Registration for session organizers
- We encourage early registration for the Festival. Register!
- For accepted sessions, 3 spaces will be reserved for Discovery Journey session organizers.
- HRFN cannot guarantee enough spaces for organizations or collaborations that wait to register until after 15 February 2024.
Open Gallery
Curated exhibition space to share ideas, resources, reports, and visuals. We invite participants to showcase current and recent projects that can spark conversation and bring to life new approaches to resourcing human rights movements and work.
Guidelines:
- We envision the Open Gallery more like a lively art gallery than a trade exhibition. We invite you to dust off the colorful tablecloths and bring out those artifacts and cultural pieces that make your organization’s work special.
- Each organization may submit up to 2 proposals (individually or as part of a collaboration).
- HRFN will provide support with the technical needs of the selected sessions. We ask for flexibility as we finalize venue details.
- For videos and other multimedia projects with sound, HRFN cannot guarantee a quiet place. Please keep in mind that headphones might be necessary.
Discovery Journeys
Participant-led sessions for strategizing and action. Raise hard questions, propose solutions, and bridge work across various areas of human rights in small group sessions of 10-30 people in 90 minutes.
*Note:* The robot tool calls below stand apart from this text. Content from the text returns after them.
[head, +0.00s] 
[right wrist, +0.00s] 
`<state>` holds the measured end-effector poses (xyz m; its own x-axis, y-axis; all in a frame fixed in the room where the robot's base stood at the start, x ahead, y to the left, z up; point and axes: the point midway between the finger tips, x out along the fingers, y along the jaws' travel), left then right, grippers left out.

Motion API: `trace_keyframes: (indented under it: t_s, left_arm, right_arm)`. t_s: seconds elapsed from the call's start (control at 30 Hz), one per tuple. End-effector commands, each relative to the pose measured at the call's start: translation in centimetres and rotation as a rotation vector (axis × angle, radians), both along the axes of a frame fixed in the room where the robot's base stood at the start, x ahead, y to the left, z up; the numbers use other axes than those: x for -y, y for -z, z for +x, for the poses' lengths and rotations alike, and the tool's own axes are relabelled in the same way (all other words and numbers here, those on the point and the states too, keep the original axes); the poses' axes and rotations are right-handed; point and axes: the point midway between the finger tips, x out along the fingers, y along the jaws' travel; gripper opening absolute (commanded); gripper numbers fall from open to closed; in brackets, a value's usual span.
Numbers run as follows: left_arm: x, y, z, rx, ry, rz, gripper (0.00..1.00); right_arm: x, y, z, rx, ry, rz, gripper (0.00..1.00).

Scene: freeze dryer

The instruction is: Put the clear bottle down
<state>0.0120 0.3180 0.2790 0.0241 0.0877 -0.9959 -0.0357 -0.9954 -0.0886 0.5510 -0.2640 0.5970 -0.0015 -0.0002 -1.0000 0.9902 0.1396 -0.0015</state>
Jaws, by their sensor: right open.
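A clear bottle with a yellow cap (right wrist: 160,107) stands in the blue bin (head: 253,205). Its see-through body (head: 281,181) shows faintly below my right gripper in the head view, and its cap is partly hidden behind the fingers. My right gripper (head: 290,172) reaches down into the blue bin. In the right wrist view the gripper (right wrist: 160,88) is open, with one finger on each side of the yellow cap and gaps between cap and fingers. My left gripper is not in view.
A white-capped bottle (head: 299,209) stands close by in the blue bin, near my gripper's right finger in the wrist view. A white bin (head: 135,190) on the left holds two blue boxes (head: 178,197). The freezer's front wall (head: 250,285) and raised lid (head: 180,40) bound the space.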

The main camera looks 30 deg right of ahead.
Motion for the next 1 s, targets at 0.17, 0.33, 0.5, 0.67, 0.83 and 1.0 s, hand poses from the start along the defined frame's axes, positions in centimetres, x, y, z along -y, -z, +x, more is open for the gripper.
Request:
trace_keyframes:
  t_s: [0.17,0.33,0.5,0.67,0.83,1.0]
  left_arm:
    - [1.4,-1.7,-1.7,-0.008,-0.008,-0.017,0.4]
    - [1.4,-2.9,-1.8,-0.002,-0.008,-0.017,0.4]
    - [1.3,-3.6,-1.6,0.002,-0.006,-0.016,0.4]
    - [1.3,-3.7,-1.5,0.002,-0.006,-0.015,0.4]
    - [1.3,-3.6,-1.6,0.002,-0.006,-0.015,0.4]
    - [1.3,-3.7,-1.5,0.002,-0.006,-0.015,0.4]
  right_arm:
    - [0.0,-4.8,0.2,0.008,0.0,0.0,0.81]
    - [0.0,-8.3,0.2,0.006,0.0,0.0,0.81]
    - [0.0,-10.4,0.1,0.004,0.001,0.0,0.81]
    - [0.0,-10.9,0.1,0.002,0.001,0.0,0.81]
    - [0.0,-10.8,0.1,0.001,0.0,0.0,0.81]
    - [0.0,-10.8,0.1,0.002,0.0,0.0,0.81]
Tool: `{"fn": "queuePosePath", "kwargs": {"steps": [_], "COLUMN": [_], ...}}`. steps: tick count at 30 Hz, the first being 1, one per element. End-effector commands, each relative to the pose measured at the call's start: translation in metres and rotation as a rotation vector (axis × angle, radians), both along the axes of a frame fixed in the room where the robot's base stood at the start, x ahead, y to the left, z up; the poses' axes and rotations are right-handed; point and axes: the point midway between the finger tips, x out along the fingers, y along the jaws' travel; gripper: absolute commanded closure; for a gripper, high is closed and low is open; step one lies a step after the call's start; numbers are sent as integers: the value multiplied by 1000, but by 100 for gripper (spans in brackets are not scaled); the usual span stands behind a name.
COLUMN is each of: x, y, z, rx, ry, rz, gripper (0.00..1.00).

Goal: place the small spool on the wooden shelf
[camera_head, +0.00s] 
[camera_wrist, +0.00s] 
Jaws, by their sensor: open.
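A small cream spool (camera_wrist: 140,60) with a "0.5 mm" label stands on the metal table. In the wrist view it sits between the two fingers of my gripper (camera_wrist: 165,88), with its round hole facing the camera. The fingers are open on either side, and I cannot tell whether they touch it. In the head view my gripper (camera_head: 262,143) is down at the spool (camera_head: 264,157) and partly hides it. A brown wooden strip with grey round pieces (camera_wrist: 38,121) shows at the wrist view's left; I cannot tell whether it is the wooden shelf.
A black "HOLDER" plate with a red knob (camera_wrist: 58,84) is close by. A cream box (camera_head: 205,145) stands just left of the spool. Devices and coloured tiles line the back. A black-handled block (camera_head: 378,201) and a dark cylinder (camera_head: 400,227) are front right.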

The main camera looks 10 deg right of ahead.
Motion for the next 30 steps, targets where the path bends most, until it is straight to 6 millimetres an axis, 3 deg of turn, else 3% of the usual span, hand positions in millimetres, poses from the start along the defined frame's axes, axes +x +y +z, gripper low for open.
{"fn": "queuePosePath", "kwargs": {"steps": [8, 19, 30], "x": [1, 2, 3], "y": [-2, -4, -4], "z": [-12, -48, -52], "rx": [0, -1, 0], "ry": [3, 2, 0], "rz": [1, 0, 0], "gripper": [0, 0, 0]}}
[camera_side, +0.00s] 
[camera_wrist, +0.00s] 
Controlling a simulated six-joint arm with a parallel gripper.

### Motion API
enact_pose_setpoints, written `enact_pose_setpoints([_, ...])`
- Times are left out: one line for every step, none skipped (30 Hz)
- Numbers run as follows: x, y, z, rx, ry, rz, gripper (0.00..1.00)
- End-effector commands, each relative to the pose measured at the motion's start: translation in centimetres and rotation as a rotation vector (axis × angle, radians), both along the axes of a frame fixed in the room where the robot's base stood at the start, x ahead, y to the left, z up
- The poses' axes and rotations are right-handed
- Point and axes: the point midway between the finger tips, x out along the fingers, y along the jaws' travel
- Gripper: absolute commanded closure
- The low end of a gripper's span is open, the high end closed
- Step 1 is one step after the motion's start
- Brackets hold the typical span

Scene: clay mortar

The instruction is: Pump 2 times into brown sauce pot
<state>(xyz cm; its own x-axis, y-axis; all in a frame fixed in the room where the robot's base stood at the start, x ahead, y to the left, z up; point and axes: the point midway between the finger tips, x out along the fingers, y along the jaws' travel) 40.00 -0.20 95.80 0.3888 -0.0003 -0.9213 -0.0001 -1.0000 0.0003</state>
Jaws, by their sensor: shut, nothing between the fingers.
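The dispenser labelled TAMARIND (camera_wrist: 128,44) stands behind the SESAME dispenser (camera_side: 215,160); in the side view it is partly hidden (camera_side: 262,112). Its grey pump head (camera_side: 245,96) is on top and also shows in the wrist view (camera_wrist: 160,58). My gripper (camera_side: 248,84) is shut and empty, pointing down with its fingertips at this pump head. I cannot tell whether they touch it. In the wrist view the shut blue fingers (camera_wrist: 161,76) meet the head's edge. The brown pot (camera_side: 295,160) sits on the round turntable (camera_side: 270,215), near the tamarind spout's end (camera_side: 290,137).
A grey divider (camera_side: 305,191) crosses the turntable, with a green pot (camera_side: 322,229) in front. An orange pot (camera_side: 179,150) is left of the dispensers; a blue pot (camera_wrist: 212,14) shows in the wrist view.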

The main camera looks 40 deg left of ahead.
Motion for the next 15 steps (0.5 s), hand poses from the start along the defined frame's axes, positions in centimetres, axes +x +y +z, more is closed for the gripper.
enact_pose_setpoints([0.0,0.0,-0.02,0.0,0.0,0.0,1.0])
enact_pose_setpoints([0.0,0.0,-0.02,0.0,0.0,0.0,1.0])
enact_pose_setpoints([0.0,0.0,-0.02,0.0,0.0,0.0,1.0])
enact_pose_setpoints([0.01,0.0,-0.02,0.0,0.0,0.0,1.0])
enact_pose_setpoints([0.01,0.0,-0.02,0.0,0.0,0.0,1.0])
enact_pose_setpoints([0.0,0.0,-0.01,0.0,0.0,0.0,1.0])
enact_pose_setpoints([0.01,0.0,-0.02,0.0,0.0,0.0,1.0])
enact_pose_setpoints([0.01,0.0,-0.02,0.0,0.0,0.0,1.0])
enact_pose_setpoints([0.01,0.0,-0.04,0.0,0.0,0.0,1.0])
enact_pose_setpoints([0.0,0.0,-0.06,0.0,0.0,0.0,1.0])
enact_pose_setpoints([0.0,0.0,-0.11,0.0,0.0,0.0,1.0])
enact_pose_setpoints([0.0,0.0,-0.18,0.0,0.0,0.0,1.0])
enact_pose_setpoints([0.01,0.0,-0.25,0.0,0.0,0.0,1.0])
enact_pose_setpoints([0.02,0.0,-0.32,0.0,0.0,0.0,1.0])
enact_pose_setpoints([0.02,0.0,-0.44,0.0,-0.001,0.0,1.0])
We encourage engaging and dynamic spaces that generate creativity and collaboration on your topic of choice. Please do not plan to just present – we encourage proposals that incorporate art, dialogue, and movement and give participants the opportunity to co-create and discover!
Some sample topics you can consider for your ‘Discover Journey’:
- How should we pivot when in crisis? How much do we reorient our funding when our partners are fleeing conflict?
- How do I adopt practices that promote racial justice with my trustees/leadership?
- What work are we doing to bridge the trust gap across Global South and North funders? How are we accountable to our partners?
- What does resisting oppression look like in philanthropy, given its roots and legacy?
- How can we survive if our planet is burning? Can we center climate justice in everything we do?
Guidelines:
- Discovery Journeys are not meant to be presentations. We invite you to consider this as a peer-learning opportunity rather than a speaker/presentation role.
- We encourage creative and dynamic session designs that allow participants to think about and participate in the topic from a different perspective.
- We strongly encourage cross-collaboration between organizations. You may submit a proposal as a single organization or in collaboration with others (up to 3 organizations in total).
Lightning Talks
Share inspiring initiatives or strategies transforming philanthropy in 7 minutes or less.
We welcome a range of topics and themes. Tell us a story of change that you are leading, mistakes you’ve learned from, or powerful shifts you believe are brewing – but do it with 20 slides, 20 seconds per slide. Modeled on the Pecha Kucha format, Lightning Talks will be interspersed throughout the Festival.
Some sample topics you can consider for your Lightning Talk:
- Which strategies have you used within your institution to stand up against genocide and increasing human rights violations?
- How are you funding narrative change to counter authoritarianism?
- What needs to shift in philanthropy to create true equity in the distribution of human rights funding?
- What does it mean to think long-term in philanthropy when grant cycles are typically short-term?
- What does it look like to fund cross-collaborations at the intersection of disability justice and climate justice?
- What are the challenges of cross-movement funding?
Guidelines:
- Lightning Talks are meant to be a presentation in less than seven minutes. 20 slides, 20 seconds each – for a total of a 6-minute and 40-second presentation. This format keeps presentations concise and fast-paced.
- Each slide must feature a mostly text-free image, though presenters may use captions. Any infographic should be brief to allow the audience to read it before the next slide advances. Use powerful, relevant images. Make sure your images are high quality and that you have permission to use them.
- You may submit a proposal as a single organization or in collaboration with others (up to 3 organizations in total).